Pete Elliott
No landscape is too daunting for Pete Elliott's viewfinder. 
Frames
Words by Tom Disalvo October 26, 2022

“I feel like I’ve barely scratched the surface”, says Frames photographer Pete Elliott of his daredevil portfolio…

Photographer Pete Elliott is somewhat of a thrill-chaser. Growing up in England, the 28-year-old’s camera has since taken him to some of the world’s highest peaks, which is fitting for a cameraman so intent on showcasing the world in all its natural splendour. Spanning mile-long beaches and mountaintops above the clouds, no landscape is too daunting to escape Pete’s viewfinder. 

In this week’s Frames, we caught up with the photographer for an overview of his early career, favourite country to shoot in, and that one time he awoke to a bolt of lightning atop Italy’s infamous Dolomites mountains. Scroll down for Pete’s full Frames portfolio, and head here to follow him on Instagram.   

Where did you grow up? Where do you currently live?

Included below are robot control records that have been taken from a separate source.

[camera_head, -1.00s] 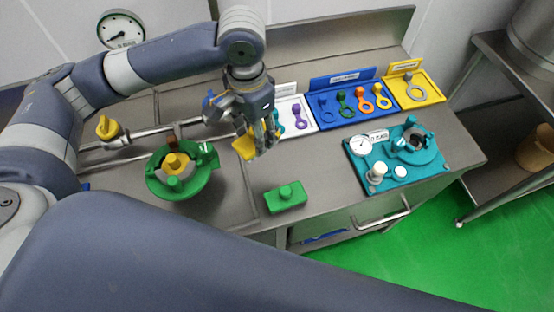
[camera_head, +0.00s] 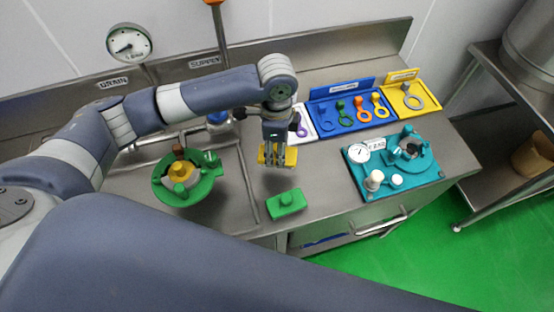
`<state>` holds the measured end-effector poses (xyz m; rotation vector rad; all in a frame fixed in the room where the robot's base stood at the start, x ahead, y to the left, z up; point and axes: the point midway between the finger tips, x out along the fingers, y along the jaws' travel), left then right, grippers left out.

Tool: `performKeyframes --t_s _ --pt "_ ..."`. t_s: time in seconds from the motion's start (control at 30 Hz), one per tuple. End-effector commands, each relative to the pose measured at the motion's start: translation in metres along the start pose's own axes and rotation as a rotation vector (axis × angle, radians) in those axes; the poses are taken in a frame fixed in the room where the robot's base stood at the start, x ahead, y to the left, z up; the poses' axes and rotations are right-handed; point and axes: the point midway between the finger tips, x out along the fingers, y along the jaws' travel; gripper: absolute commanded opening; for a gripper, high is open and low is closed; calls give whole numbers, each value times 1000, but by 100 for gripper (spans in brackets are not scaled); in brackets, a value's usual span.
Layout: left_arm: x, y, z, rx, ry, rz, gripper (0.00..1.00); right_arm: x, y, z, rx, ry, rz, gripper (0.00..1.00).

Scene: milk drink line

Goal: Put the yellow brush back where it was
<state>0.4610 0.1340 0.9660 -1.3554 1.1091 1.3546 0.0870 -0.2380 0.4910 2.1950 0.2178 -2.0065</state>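My left gripper (camera_head: 276,164) points down over the steel worktop, left of the white tray. Its fingers are shut on the yellow brush (camera_head: 290,157), a small yellow block that shows on both sides of them. The brush looks roughly level. The fingers partly hide it, and I cannot tell if its underside touches the worktop. A green brush-like block with a knob (camera_head: 286,202) lies just in front of the gripper. My right gripper is not in view.
A green round fixture (camera_head: 204,188) with a yellow centre stands at left. White (camera_head: 308,130), blue (camera_head: 324,122) and yellow (camera_head: 420,105) trays line the back. A teal plate with a gauge (camera_head: 410,180) sits at right. Bare worktop (camera_head: 325,165) lies between.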

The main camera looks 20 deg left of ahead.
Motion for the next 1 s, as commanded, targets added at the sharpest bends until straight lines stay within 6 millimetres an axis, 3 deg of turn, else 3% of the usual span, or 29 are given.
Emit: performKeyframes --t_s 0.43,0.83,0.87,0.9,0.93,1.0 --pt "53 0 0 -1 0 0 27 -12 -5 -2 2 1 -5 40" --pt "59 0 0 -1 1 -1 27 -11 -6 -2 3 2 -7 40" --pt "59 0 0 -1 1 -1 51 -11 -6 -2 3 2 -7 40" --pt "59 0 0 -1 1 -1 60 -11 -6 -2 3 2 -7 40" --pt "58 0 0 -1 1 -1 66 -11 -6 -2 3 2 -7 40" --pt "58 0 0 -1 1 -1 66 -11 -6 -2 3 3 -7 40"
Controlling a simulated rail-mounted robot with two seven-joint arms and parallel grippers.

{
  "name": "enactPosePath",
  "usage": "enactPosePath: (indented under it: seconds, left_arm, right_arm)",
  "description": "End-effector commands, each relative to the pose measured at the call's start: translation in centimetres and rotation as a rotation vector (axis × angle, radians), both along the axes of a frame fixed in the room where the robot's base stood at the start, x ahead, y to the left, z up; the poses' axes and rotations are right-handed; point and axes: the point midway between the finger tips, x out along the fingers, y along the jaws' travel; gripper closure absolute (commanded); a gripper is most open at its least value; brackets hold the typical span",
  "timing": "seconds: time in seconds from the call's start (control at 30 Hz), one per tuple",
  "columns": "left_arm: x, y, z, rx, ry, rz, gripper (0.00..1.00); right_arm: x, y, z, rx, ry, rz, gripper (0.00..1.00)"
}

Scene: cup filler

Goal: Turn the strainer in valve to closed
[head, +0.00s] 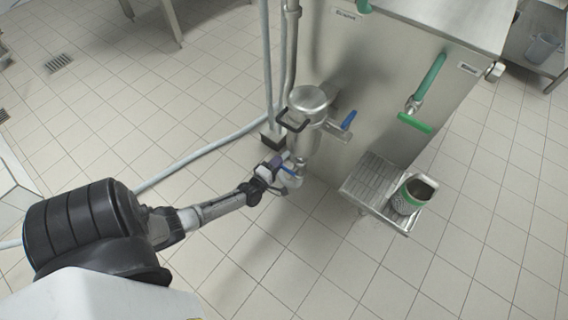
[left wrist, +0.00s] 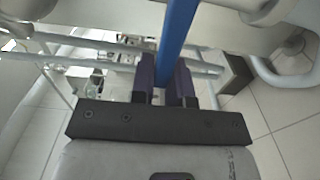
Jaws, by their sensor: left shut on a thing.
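The strainer (head: 308,102) is a round steel canister with a black handle on its lid, beside the steel machine in the head view. A blue valve lever (head: 347,121) sticks out to its right. A lower blue valve lever (head: 291,171) is under the strainer, mostly hidden by my left gripper (head: 283,165). In the left wrist view this blue lever (left wrist: 178,38) runs between the purple fingers of the left gripper (left wrist: 163,88), which is shut on it. I cannot tell from these views which label the held valve bears. My right gripper is out of view.
The steel machine (head: 375,70) stands close right of the strainer. Grey pipes (head: 290,50) rise behind the strainer. The tiled floor in front is clear.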

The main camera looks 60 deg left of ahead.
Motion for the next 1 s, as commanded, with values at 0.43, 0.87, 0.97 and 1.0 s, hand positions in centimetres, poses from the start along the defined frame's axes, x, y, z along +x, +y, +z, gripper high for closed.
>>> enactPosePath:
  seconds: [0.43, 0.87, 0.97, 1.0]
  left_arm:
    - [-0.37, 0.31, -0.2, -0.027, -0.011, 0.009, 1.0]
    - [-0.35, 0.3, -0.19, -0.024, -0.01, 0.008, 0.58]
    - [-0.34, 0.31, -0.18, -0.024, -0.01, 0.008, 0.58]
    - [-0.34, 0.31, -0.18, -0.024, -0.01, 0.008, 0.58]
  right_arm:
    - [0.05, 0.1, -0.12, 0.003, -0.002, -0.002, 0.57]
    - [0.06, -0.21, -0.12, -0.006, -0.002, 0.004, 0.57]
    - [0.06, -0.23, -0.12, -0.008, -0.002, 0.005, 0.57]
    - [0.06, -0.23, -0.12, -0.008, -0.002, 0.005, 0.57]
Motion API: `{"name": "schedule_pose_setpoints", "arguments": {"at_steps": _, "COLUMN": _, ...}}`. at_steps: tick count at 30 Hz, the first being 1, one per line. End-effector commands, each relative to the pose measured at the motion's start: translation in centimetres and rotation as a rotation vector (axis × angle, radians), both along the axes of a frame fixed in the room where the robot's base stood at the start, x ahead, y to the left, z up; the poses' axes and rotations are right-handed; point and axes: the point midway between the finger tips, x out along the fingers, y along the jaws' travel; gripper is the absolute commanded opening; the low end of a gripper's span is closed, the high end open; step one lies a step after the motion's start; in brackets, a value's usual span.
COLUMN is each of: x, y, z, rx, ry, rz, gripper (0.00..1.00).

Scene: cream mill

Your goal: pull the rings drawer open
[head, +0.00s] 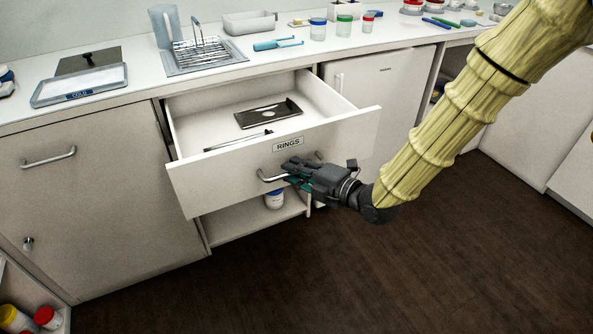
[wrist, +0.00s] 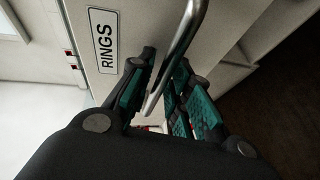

I grew up in The New Forest on the south coast of England, a quiet little national park that has plenty of charm. I’m a commercial photographer that tends to specialise in anything outdoors lifestyle and sport. It’s kind of hard to put a label on it because ever since I picked up a camera five years ago, photography has taken me down so many different paths. I’m genuinely happy as long as I’m outside, with some good company and with a camera in my hand.

When did you start taking photos? What was your first camera?

I was relatively late to the photography game, buying my first camera for Christmas of 2018. This was around the time mirrorless were starting to gain traction and I opted for a Fujifilm XT-1 with the 18-5mm kit lens.

What’s your favourite person, place or subject to shoot?

The reason I got into photography was through shooting landscapes – I love hiking, mountains, getting up super early and being somewhere amazing for sunrise. I might be a little bit crazy when I go hiking and wild camping and push myself mentally and physically, but I think that’s all part of it right. It helps me connect with my work and be proud of it when I can look back on it and know the effort that went into capturing a single moment. 

Some of the happiest moments of my life recently have come from opening my tent door to a cloud inversion or witnessing a crazy display in nature. Scotland will always be special to me, it’s wild, unpredictable and has so much raw beauty around every single bend. I’ve spent quite a bit of time there over my career as it has so much to offer in terms of outdoor activities in beautiful places. It has this aura and I feel like I’ve barely scratched the surface.

How would you describe your style of photography?

I’ve always been inspired by analogue photography, warmer desaturated tones, softer images and grain tend to appear throughout my editing. Since getting into photography through landscapes, I started to become much more interested in capturing lifestyle images, watching how people interact with landscapes and in nature. I also love fast paced action, getting up close and really being able to draw people into an image and give them a small indication of the emotions of the moment.

What is the wildest experience that has come from your photography career?

When I first visited The Dolomites in 2019, we got hooked on a route which aids travellers in moving safely through the mountains. One afternoon we found an intermediate route that sends you straight up a 400m rockface, and we looked at the route online we decided to take sleeping bags with us and spend the night on the precipice of Cima Cadin. Before setting off we checked the weather and seemed to have evaded the afternoon thunderstorm, but there’s hints of another being predicted in the night. After snapping some shots of that night’s sunset, we turned in for the night. 

At around 3am I was woken up abruptly. I slowly peeled up my hat, and that was when the lightning came. A brilliant shock of white. It was like an almighty camera flash that blanketed everything simultaneously, casting a spotlight on the most famous peaks in The Dolomites. We simply got to witness one of the most amazing sights I’ve ever seen, as the flashes of light illuminated the instantly identifiable peaks of Tre Cime Di Lavaredo.

What is it about photography that you enjoy the most?

Shooting landscapes forces you to get outside and find the beauty around you. Shooting people forces you to connect with others, to find out things about people. Photography is a vehicle that I’ve used to get into so many other things, seeing new places, meeting new people, having new experiences, pushing boundaries of what I thought I was capable of.